Does it look like your data follow a normal distribution? If not, what kind of distribution do they follow? That seems to be the first thing to settle. If you have questions as to the appropriate distribution for your data, perhaps we should continue this discussion via email. See the “About” tab at the top for my contact info.
I’ve been meaning to see how stat packages organize their distribution families. I thought it would be exactly this, but didn’t want to be hasty. Thanks so much, now I know the right way to proceed in my application!
Thanks for explanation!
Thanks for the quick tutorial!
What if I would like to generate a distribution from data?
I have a plot, number of particles vs energy. I would like to get the pdf, cdf and ppf out of it. How would you do that?
Fitting a distribution to data is a more subtle question. First of all, you have to decide exactly what you mean. Do you want to what well-known distribution fits your data? (See this post.) That’s somewhat of a historical question because it’s limiting the search to distributions that other people have given names to. Why should your data have such a distribution?
If you want to be more empirical about fitting your data, you have to decide how much smoothing you want. If you do no smoothing, then the histogram of your data is the PDF, and it’s cumulative sum is the CDF. But that’s not usually what people have in mind. “Kernel smoothing” is the technical term for fitting a smooth density to data.

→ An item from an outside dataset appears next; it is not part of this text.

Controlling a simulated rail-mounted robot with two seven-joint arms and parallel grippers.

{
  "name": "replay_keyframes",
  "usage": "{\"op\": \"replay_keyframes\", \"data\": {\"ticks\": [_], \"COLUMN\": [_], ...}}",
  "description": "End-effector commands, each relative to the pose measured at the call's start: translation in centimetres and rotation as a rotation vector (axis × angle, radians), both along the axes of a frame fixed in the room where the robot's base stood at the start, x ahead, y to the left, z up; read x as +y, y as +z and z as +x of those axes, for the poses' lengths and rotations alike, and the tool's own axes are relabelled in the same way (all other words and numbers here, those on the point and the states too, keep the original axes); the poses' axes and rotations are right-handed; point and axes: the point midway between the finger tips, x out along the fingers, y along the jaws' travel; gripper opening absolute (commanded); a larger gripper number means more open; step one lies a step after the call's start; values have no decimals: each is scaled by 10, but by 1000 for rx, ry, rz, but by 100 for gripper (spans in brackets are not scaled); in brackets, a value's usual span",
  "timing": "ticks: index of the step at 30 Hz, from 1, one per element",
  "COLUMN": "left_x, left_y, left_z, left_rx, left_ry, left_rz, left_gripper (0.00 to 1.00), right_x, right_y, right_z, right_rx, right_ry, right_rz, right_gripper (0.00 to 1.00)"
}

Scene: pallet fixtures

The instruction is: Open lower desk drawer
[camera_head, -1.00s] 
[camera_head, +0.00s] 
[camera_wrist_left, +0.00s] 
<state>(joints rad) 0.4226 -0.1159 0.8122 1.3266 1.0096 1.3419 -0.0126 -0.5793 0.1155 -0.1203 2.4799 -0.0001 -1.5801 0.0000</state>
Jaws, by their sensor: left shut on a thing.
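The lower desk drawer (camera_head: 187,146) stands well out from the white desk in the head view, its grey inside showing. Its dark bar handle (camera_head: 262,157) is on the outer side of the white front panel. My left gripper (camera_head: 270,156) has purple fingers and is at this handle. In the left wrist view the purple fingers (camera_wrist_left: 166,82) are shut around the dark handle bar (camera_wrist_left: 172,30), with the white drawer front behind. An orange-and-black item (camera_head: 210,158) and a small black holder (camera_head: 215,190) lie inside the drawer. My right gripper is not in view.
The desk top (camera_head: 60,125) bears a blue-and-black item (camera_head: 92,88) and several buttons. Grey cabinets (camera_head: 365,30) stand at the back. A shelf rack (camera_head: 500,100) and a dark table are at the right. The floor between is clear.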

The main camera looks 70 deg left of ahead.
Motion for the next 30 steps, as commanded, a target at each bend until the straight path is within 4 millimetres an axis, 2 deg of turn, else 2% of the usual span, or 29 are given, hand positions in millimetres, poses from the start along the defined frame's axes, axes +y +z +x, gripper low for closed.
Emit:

In any case, you have choices to make, so it’s not as simple as finding “the” PDF.
Dear John, thank you so much for your comments. I would like to clarify my question
My data consists of electron counts vs energy, that is n(E). It is a smooth distribution already, but not feasible for any well-known distribution. In fact, the pdf is actually:
pdf = n(E) / N (N the integral of n(E) in the whole region)
Now, I should run some simulations, so I need to generate m particles in such a distribution.
The problem is that I can’t use ‘scipy.distribution.rvs()’, since that distribution is not included.
Would you have any thoughts on how to proceed?